This course provides students with the tools to understand and critically analyze, evaluate, and communicate scientific information. Students will gain familiarity with various genres of scientific writing and practice communicating scientific knowledge to specialized and non-specialized audiences. Students will also gain an understanding of the rhetorical nature of scientific knowledge and the role of scientific writing in shaping public opinion, policy, and law.
Students completing the requirements for LMC 3310 will be able to:
- Identify and classify a range of rhetorical vocabulary and methodologies employed in scientific inquiry
- Explain how scientific and technical language and artifacts are invented, circulated, and transformed
- Apply rhetorical concepts to analyze scientific and technical arguments
- Compare the purposes, audiences, and conventions of scientific works tailored for both specialized experts and the wider public
- Craft effective scientific and technical arguments through oral, visual, and written mediums
No textbook purchase is required for this course. All readings will be available online through our Canvas site.

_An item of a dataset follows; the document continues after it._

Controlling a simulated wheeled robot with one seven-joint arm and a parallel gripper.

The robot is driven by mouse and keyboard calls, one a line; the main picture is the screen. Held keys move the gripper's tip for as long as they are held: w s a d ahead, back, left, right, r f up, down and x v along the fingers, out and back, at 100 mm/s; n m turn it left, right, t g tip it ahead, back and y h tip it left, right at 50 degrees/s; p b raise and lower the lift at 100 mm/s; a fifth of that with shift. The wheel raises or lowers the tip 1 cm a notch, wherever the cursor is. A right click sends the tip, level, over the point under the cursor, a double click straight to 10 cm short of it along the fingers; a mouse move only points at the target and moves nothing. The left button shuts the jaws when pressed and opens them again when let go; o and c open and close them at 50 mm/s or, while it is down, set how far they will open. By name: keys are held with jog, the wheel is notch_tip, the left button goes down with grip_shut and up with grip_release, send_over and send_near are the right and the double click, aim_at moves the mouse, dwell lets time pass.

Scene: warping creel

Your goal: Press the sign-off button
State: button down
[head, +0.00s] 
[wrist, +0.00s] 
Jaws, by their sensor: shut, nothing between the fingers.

- A grade of A (90%–100%) represents excellent performance.
- A grade of B (80%–89%) indicates good performance.
- A grade of C (70%–79%) reflects satisfactory performance.
- A grade of D (60%–69%) signifies passing performance, though improvement is needed.
- A grade of F (0%–59%) indicates failure to meet the minimum course requirements.
I expect you to attend this course regularly. You will be allowed to miss 3 classes before attendance impacts your grades. Afterward, each absence will deduct 10 points from this category (100 points in total). Any attendance concerns should be communicated to the instructor.
IMPORTANT: Your course grade will be an automatic F if you miss 7 or more classes!
Students are expected to maintain the highest standards of academic integrity. All work submitted must be original and properly cited. Plagiarism, cheating, or any form of academic dishonesty will result in immediate consequences as outlined in the university's academic integrity policy.
This is a Core IMPACTS course that is part of the Humanities area.
Core IMPACTS refers to the core curriculum, which provides students with essential knowledge in foundational academic areas. This course will help master course content, and support students’ broad academic and career goals.
This course should direct students toward a broad Orienting Question:
- How do I interpret the human experience through creative, linguistic and philosophical works?
Completion of this course should enable students to meet the following Learning Outcome:
- Students will effectively analyze and interpret the meaning, cultural significance and ethical implications of literary/philosophical texts in English or other languages, or of works in the visual/performing arts.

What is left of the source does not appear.